The Rabin family has owned the business now known as ePlastics for 49 years. That still kind of makes them the new owners.
The Rabins' 49-year run covers less than half of the company's 102-year history in San Diego. It opened in 1914 as W.R. Rench Co., a grocery store and grocery supplier that in the late 1930s began supplying supermarkets with pricing systems made from cellulose plastics, such as the small plastic numbers on shelves. Those numbers still are available today. The firm's first uses of acrylic resin came in 1947 on decorative pieces for Buck Knives.
Arthur Ridout bought the firm in 1953, renaming it Ridout Plastics and growing it into a major plastics supplier in the San Diego area. In 1967, Seymour Rabin purchased the firm. Rabin — a grocer — had built and sold some of the first big box stores and was looking for a new business venture. Rabin was joined in 1975 by his son Elliott, who became ePlastics' president in 1990.
The company has operated mostly as ePlastics since 2008, when it renamed its website under that name. Today, the firm employs 48 at a 40,000-square-foot location and is a major distributor and fabricator of plastic shapes, including rod, sheet, tubing and film. Their site includes a 3,500-square-foot showroom that's open to the public.
Elliott Rabin said ePlastics has invested in equipment to cut, bend, form, machine, polish and decorate via computer-controlled machines. He believes this equipment makes the firm's end products “structurally better than 3-D printing and offers more flexibility than injection molding.” Rabin described ePlastics as “a one-stop shop for any plastic sheet or shape requirement.”
Elliott Rabin was 14 when his dad bought the firm. His sister Adele chose a career in academia and isn't active with ePlastics.
After earning a bachelor's degree at UC-San Diego, Rabin had to decide if he wanted to move East and attend Yale University or stay in the San Diego area. The West Coast won out.
“I stayed and got my MBA locally,” recalled Rabin, who's now 62. “Then I got involved in computerizing the company. I sat at every seat in the business.”
Like many family-owned firms, operating ePlastics has had its reward and challenges. “If the family relationships are good, and there are no entitlement issues, and you've earned the respect of family and non-family employees, then it's great,” Elliott Rabin said. “If the opposite is true, then you have a ticking bomb, risking everyone's long-term success.”
Succession planning, loan guarantees and financial performance “have presented challenges” over the past 40 years, he added.

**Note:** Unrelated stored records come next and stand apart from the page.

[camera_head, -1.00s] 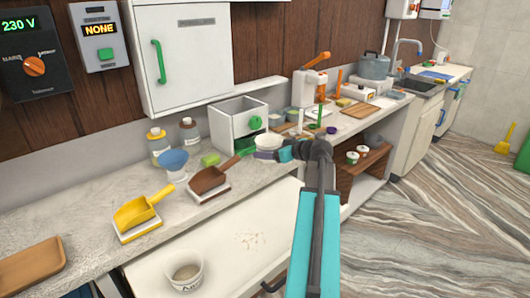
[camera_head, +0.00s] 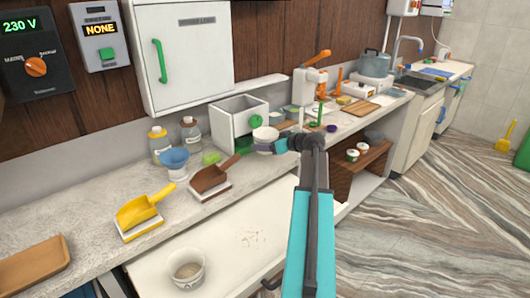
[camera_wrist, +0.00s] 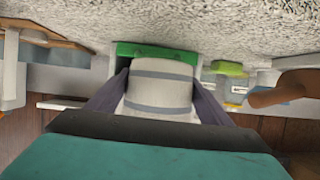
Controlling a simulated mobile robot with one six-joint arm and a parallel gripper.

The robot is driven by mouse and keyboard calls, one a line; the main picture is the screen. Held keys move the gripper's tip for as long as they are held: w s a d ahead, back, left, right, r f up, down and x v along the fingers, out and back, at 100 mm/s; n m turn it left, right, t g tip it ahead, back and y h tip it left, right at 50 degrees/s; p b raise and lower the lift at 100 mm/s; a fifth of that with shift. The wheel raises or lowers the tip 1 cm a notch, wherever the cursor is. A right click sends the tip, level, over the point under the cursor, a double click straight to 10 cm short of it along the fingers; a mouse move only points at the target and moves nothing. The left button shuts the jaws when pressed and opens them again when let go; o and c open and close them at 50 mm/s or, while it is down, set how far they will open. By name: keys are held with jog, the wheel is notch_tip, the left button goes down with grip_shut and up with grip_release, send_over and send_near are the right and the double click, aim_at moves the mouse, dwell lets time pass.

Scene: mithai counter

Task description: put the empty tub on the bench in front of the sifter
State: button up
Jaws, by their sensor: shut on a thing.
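My gripper (camera_head: 264,147) is shut on a white tub (camera_head: 265,134) and holds it in front of a white box with a green knob and green lower front (camera_head: 236,120), which looks like the sifter. In the wrist view the tub (camera_wrist: 158,88) shows grey bands, between the two dark fingers of my gripper (camera_wrist: 160,92). The green part of the box (camera_wrist: 155,50) shows just beyond it. The tub looks upright in the head view. I cannot tell whether its base touches the bench (camera_head: 100,213); its inside is not clear.
A green block (camera_head: 211,157) lies near the box. An orange-handled machine (camera_head: 310,84) stands to the right. Another tub (camera_head: 187,270) sits lower down.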

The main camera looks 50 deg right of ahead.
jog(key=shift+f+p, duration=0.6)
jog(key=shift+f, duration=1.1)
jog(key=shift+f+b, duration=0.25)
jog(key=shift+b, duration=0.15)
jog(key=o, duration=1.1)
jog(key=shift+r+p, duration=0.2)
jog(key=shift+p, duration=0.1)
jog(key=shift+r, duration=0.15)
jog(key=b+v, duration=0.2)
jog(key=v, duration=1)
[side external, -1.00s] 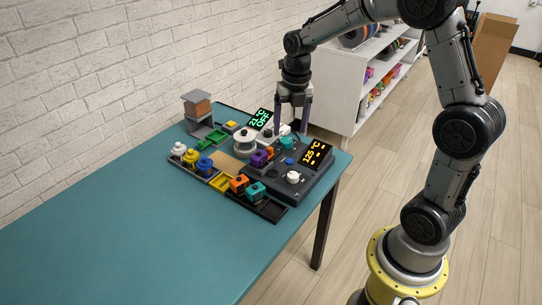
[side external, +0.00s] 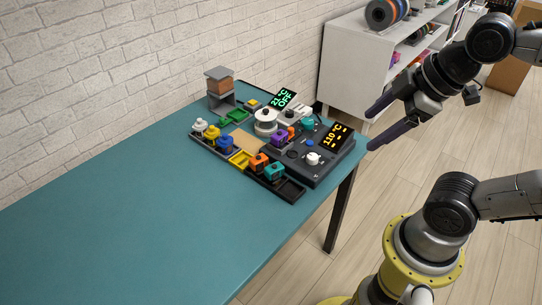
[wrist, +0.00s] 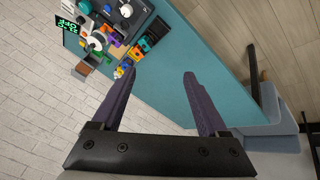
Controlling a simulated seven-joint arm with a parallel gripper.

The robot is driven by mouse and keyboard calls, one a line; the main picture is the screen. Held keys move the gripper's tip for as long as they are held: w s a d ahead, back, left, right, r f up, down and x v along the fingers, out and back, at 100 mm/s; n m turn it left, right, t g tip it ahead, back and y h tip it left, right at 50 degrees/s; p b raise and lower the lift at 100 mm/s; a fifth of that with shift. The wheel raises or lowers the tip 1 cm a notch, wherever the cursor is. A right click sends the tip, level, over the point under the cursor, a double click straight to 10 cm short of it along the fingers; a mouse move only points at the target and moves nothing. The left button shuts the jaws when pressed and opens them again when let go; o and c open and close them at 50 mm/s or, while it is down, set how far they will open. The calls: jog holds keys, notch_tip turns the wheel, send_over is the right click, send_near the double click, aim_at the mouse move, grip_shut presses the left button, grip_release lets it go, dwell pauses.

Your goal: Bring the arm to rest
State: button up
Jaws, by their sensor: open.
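My gripper (side external: 368,130) is open and empty, with its two long dark fingers spread apart. In the side external view it hangs in the air at the right, beyond the table's right end, with its fingers aimed left toward the table. In the wrist view the fingers of my gripper (wrist: 158,80) also show apart with nothing between them but the teal table (wrist: 200,45) below. My arm is folded back to the right in the side external view, clear of the table and what stands on it.
The teal table (side external: 120,220) carries a dark device with an amber display (side external: 336,137) reading 110 °C, a green display (side external: 284,99), a white spool (side external: 265,122) and trays of coloured blocks (side external: 258,161). A white shelf (side external: 345,75) stands behind. The table's front left is bare.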

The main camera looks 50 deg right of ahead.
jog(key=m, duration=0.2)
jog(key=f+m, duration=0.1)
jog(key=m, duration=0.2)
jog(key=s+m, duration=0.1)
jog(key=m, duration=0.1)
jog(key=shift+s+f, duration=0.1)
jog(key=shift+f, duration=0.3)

But all of these “were resolved by agreeing on a strategy together as family.”
On the financial side, Rabin said that, at one point, ePlastics “had a massive debt load” that was guaranteed by his father as majority owner. “Since he was retired, he had no direct control but trusted my financial management,” Rabin recalled. “There was regular discussion about that and ultimately was all repaid. Trust is what binds a family together.”
Where succession planning was concerned, Elliott said “I was always told ‘someday this will all be yours' by my parents, but there was no agreement on how that was to be completed.”
Both of Elliott Rabin's sons — Spencer and Jordan — have worked part-time for ePlastics, but neither of them currently is considering the firm as a career. Minority owner John Short's son Mason might work for the firm at some point in the future, Rabin said. Short also serves as ePlastics' general manager.
Elliott Rabin enjoyed working with his father — who passed away in 2014 — and was glad to have the same experience with his own sons for a while.
“I became very close to my father when we worked together, and then when we met for regular lunches weekly during his retirement,” he said. “When my own sons worked for me, we enjoyed the same bonding experience.”
Today, Elliott Rabin leans on his team.
“I have a great team that allows me to gradually take more vacation and stay out of the way,” he said. “My Dad and I saw eye to eye and he taught me a lot about how to make the right choices.”